The inhabitants of Flushing, where Townsend had formerly resided, and where he was very highly respected, issued a noble remonstrance to Governor Stuyvesant against this persecution of their former townsman.
The remonstrance was drawn up by the town clerk, Edward Hart, and was signed by all the adult male inhabitants, twenty-nine in number. The memorial said:
"We are commanded by the law of God to do good unto all men. The law of love, peace and liberty, extending in the state to Jews, Turks and Egyptians, forms the glory of Holland. So love, peace and liberty extending to all in Christ Jesus, condemn hatred, war and bondage. We desire not to offend one of Christ's little ones under whatever form, name or title he may appear, whether Presbyterian, Independent, Baptist or Quaker. On the contrary we desire to do to all as we could wish all to do to us. Should any of those people come in love among us, we cannot lay violent hands upon them. We must give them free ingress and egress into our houses."
This remonstrance was carried to New Amsterdam by Tobias Feake, and presented to the governor. His indignation was roused. Feake was arrested and committed to prison. The sheriff was sent to Flushing to bring Hart and two of the magistrates, Farrington and Noble, to the presence of the enraged governor. It was a fearful thing to fall into his hands when his wrath was inflamed.
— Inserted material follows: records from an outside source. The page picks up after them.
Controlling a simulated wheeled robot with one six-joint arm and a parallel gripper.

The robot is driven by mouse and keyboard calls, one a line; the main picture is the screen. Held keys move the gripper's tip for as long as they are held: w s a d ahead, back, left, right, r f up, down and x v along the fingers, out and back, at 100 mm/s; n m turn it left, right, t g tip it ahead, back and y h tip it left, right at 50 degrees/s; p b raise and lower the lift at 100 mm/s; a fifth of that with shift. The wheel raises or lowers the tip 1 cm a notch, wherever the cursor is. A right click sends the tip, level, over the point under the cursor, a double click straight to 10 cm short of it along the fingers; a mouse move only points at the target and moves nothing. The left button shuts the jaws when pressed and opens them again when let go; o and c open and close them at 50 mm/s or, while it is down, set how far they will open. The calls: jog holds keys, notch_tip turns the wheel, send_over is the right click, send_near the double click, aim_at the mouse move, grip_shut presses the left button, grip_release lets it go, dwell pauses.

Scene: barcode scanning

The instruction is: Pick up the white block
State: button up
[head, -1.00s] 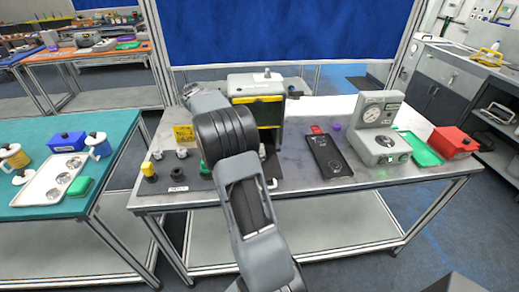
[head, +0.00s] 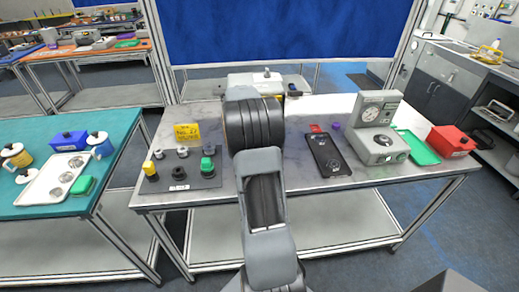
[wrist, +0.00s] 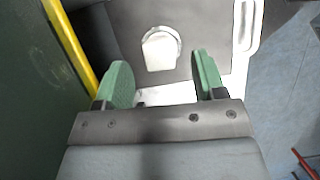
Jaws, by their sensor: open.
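A white block (wrist: 160,50) shows in the wrist view, at the top middle. It lies on or against a dark grey surface, with a pale rounded edge around its top. My gripper (wrist: 163,80) has two green fingertips spread apart, with nothing between them. The block is beyond the fingertips, roughly centred between them. I cannot tell the exact distance. In the head view, my arm hides the gripper and the block.
A yellow-edged dark green panel (wrist: 40,90) stands close on the left in the wrist view. In the head view, a knob board (head: 205,181) lies left of my arm. A black tray device (head: 328,155) and a gauge unit (head: 380,145) stand right.

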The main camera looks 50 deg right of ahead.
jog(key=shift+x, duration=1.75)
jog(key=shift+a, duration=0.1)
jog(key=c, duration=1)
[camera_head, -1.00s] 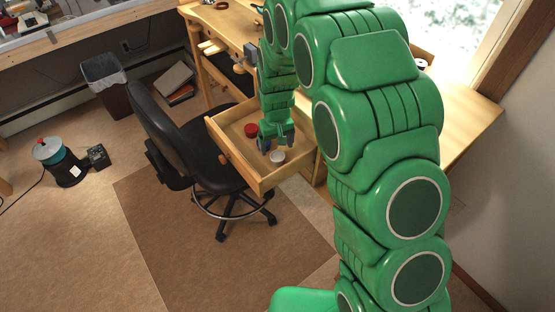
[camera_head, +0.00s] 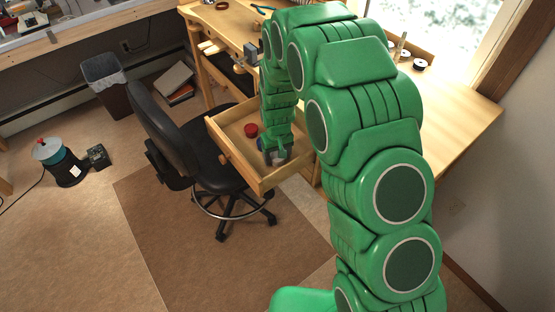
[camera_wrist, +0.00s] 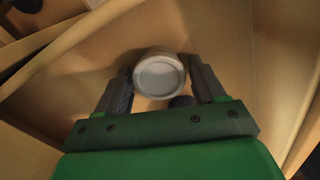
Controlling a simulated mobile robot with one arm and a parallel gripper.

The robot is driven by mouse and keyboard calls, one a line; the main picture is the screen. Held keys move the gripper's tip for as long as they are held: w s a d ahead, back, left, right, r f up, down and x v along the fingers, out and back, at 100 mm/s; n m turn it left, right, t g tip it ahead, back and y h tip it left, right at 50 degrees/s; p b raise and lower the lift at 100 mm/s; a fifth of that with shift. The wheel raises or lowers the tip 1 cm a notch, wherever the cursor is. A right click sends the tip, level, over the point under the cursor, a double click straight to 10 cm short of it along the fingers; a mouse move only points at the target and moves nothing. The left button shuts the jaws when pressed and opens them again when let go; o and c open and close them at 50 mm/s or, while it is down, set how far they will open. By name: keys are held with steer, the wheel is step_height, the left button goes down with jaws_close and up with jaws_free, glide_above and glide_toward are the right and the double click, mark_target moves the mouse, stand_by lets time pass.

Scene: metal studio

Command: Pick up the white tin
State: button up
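The white tin (camera_wrist: 159,76) is a small round pale tin with a rim, in the open wooden drawer. In the wrist view it sits between the tips of my gripper's two dark fingers (camera_wrist: 160,85). The gripper is open, with a finger on each side of the tin; whether they touch it is hard to tell. In the head view my gripper (camera_head: 275,157) is down inside the drawer (camera_head: 238,166) and hides the tin.
A red round tin (camera_head: 251,130) lies in the drawer, left of my gripper. A dark round thing (camera_wrist: 181,101) is below the tin in the wrist view. The drawer walls are close around. A black office chair (camera_head: 205,150) stands left of the drawer.

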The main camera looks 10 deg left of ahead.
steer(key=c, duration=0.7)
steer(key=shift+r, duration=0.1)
They were imprisoned for some time, and were then released upon their humbly imploring the pardon of the governor, expressing their deep regret that they had signed the remonstrance and promising that they would sin in that way, no more. The town itself was punished by the prohibition in future of all town meetings, without the permission of the governor. Indeed the mass of the settlers were no longer to decide upon their local affairs, but a committee of seven persons was to decide all such questions. All who were dissatisfied with these arrangements were ordered to sell their property and leave the town.
It is not necessary to continue the record of this disgraceful persecution. The governor was unrelenting. Whoever ventured to oppose his will felt the weight of his chastising hand.